Air pollution has negative short- and long-term impacts on humans, particularly in terms of health, mood, cognition, and behavior. Air pollution may affect driving behavior through psychological and physiological pathways and cause the haze to reduce visibility of road. Our objective here is to explore whether daily traffic accident is related to the environmental air pollutant while other factors, including weather and time variables, are controlled. We used particulate matters (PM10 and PM2.5, which are the two main air pollutants in China) to quantify air pollution. We collected daily traffic accident data of a small island of Taihu Lake, in Suzhou City, China. Four types of count models, namely, Poisson, negative binomial (NB), zero-inflated Poisson, and zero-inflated negative binomial (ZINB) regression were applied to fit data. PM10 and PM2.5 were respectively included in the four count models.
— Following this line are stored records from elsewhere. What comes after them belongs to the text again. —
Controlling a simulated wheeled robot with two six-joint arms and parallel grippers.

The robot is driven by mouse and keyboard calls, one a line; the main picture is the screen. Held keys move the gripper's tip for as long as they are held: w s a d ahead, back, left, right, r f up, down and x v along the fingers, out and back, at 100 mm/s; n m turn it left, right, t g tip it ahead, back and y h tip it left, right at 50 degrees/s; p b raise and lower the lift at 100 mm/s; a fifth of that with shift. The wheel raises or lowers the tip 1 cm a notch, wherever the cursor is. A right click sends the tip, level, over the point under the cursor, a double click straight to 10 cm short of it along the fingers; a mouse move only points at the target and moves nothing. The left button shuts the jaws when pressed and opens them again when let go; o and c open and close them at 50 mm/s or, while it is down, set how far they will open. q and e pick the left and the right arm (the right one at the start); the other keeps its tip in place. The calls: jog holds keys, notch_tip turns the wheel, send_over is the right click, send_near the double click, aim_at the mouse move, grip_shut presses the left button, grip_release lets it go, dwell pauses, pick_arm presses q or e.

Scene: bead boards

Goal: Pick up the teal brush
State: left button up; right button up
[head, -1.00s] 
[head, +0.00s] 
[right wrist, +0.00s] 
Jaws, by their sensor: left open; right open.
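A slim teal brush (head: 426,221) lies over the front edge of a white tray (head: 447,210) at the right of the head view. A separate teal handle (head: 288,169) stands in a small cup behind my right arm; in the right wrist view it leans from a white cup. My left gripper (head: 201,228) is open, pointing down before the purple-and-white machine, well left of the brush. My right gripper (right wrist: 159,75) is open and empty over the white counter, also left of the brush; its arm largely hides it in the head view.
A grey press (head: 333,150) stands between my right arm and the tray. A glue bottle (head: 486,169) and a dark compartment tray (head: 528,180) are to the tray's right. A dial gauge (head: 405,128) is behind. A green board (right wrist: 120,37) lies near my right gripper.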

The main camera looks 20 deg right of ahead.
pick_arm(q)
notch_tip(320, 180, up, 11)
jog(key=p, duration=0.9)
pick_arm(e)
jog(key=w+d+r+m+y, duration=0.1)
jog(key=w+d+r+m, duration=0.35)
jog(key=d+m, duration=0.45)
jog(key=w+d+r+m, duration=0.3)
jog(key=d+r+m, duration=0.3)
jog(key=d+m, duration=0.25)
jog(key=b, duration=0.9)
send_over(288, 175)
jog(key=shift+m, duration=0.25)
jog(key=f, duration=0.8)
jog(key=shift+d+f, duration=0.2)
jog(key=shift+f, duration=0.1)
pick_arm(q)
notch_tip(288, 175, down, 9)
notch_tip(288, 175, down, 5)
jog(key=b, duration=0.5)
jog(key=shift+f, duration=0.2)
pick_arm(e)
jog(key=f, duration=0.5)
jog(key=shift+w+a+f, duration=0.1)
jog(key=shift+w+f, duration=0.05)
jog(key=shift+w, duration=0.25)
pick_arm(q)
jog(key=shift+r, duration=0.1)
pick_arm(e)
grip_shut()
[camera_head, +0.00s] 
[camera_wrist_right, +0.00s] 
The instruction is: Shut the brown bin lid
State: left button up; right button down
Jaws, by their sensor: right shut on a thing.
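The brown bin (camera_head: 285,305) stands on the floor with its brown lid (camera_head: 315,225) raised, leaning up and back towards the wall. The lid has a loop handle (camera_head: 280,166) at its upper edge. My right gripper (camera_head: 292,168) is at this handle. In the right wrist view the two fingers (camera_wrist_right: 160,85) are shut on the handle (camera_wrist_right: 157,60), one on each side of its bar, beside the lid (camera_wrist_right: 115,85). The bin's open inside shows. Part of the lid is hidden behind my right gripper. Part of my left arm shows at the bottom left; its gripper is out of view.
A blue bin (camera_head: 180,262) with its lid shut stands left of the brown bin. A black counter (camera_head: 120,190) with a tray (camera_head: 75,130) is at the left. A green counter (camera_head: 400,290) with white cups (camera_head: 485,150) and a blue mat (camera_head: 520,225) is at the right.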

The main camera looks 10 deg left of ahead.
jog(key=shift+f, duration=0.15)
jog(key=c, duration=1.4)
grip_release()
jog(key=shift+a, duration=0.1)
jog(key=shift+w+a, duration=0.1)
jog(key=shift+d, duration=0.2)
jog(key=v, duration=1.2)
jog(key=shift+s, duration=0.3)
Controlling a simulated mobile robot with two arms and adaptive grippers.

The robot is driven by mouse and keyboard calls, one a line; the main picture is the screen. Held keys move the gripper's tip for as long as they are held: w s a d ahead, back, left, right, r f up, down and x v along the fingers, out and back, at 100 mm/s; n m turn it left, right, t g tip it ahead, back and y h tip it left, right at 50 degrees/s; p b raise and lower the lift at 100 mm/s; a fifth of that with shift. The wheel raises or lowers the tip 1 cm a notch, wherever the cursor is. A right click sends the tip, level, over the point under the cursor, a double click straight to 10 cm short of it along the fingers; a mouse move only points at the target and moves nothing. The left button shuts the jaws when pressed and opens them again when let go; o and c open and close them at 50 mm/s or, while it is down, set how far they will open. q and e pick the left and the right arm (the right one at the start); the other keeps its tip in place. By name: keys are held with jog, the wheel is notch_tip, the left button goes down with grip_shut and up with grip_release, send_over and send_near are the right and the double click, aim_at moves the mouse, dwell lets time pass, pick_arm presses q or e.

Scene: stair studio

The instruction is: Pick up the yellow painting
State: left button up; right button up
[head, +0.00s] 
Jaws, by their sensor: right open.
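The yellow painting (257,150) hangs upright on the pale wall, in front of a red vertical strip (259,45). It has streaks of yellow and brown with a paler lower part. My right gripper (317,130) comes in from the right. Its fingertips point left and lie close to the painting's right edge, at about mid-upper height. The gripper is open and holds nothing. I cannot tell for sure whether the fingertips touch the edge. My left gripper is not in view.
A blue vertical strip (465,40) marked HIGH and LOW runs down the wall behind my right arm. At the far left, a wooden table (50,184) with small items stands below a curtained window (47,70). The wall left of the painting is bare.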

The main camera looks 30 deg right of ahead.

The four models revealed a similar result that daily traffic accident was positively related to PM10 and PM2.5. If PM10 and PM2.5 increased from the Chinese Ambient Air Quality Standards-Grade I to Grade Ⅱ, then traffic accidents increased by nearly 35% and 11.1%.Our results confirmed that daily risk of traffic accident was related to PM (PM10 and PM2.5) and increase the social burden. But the possible psychological and physiological pathways should be further studied.